Retinexformer+: Retinex-Based Dual-Channel Transformer for Low-Light Image Enhancement

Abstract

Enhancing low-light images with color distortion and uneven multi-light source distribution presents challenges. Most advanced methods for low-light image enhancement are based on the Retinex model using deep learning. Retinexformer introduces channel self-attention mechanisms in the IG-MSA. However, it fails to effectively capture long-range spatial dependencies, leaving room for improvement. Based on the Retinexformer deep learning framework, we designed the Retinexformer+ network. The “+” signifies our advancements in extracting long-range spatial dependencies. We introduced multi-scale dilated convolutions in illumination estimation to expand the receptive field. These convolutions effectively capture the weakening semantic dependency between pixels as distance increases. In illumination restoration, we used Unet++ with multi-level skip connections to better integrate semantic information at different scales. The designed Illumination Fusion Dual Self-Attention (IF-DSA) module embeds multi-scale dilated convolutions to achieve spatial self-attention.
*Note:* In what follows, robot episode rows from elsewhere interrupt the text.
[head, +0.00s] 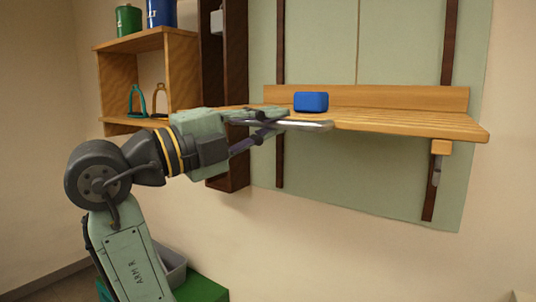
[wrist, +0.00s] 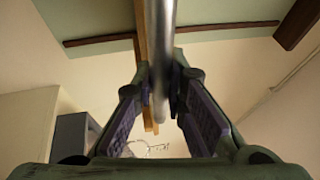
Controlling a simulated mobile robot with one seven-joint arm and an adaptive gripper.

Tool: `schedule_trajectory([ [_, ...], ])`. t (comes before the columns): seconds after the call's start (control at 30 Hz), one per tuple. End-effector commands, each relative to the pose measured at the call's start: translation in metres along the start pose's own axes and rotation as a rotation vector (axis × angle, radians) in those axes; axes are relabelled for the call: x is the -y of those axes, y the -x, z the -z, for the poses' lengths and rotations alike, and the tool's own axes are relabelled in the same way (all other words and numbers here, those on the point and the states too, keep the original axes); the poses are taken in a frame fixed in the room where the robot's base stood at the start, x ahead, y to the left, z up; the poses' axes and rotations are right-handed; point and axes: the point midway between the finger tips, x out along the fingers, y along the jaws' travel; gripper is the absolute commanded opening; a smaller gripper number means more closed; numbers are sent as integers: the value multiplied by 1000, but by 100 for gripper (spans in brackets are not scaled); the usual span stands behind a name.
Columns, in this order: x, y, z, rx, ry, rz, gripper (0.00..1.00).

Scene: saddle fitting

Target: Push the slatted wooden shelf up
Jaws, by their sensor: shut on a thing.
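The slatted wooden shelf (head: 405,122) sticks out level from the green wall panel in the head view, with a raised wooden back board. A metal bar (head: 305,125) runs along its front edge at the left. My gripper (head: 268,125) is at that bar, left of the shelf's middle. In the wrist view my gripper (wrist: 162,85) has its two fingers closed on either side of the metal bar (wrist: 160,40). The wooden edge of the shelf (wrist: 141,40) shows beside the bar. The left end of the shelf is partly hidden by my gripper.
A blue block (head: 311,102) lies on the shelf. A bracket (head: 437,165) hangs under its right end, by a dark vertical rail (head: 430,205). A wooden cubby (head: 150,75) with cans and stirrups is at the left. A green box (head: 200,289) stands below.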

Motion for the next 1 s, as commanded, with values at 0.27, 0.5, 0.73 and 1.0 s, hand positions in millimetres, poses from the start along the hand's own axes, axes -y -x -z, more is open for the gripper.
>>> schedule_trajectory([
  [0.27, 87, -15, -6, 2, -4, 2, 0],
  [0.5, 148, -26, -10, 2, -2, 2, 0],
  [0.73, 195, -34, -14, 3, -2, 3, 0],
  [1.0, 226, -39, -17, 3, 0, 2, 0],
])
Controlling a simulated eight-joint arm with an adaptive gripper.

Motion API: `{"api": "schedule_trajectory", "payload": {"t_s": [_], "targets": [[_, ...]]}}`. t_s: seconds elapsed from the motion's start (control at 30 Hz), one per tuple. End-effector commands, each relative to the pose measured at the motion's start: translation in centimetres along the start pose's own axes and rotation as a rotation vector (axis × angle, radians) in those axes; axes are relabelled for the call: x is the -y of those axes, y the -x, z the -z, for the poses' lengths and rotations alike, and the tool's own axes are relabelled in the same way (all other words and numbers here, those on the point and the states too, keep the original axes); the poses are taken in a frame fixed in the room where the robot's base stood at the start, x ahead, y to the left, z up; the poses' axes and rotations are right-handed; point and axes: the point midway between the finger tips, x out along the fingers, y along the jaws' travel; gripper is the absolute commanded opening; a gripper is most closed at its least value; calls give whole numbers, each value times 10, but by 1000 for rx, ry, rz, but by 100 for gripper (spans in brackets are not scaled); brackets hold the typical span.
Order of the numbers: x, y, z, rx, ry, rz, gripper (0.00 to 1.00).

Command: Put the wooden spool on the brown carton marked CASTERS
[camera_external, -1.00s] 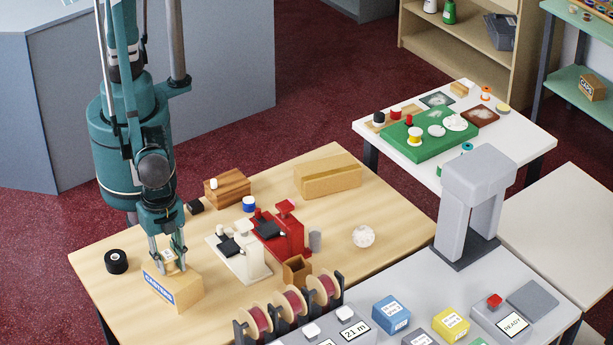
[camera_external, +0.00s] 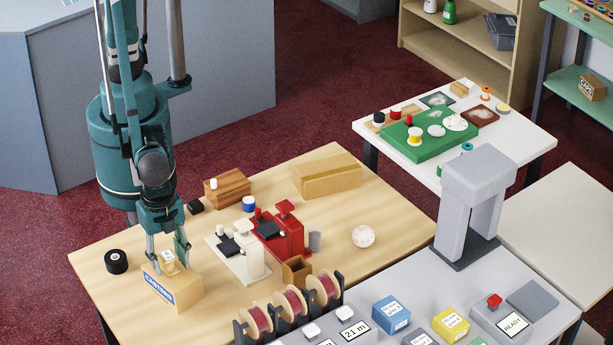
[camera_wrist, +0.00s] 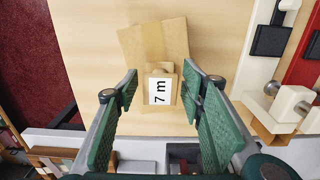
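The brown carton (camera_external: 172,290) stands on the near left part of the wooden table, with a blue and white label on its front that is too small to read surely. The small wooden spool (camera_external: 168,256) rests on the carton's top. In the wrist view the spool (camera_wrist: 160,70) shows a white "7 m" tag, with the carton (camera_wrist: 170,42) beneath it. My gripper (camera_external: 168,262) is open around the spool, one finger on each side. In the wrist view gaps show between both fingers and the spool.
A black roll (camera_external: 116,261) lies left of the carton. A white device (camera_external: 240,255) and a red device (camera_external: 284,230) stand to the right. A wooden block (camera_external: 228,186) and a long tan box (camera_external: 327,176) are behind. Reels on a rack (camera_external: 290,302) stand at the front.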

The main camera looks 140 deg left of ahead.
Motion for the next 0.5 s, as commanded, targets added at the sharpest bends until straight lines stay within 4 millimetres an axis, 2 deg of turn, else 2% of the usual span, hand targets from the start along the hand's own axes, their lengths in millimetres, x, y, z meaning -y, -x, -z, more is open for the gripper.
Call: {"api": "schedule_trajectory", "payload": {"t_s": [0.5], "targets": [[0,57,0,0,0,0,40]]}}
This module captures long-range spatial semantic relationships within acceptable computational complexity. Experimental results on the Low-Light (LOL) dataset show that Retexformer+ outperforms other State-Of-The-Art (SOTA) methods in both quantitative and qualitative evaluations, with the computational complexity increased to an acceptable 51.63 G FLOPS. On the LOL_v1 dataset, RetinexFormer+ shows an increase of 1.15 in Peak Signal-to-Noise Ratio (PSNR) and a decrease of 0.39 in Root Mean Square Error (RMSE). On the LOL_v2_real dataset, the PSNR increases by 0.42 and the RMSE decreases by 0.18. Experimental results on the Exdark dataset show that Retexformer+ can effectively enhance real-scene images and maintain their semantic information.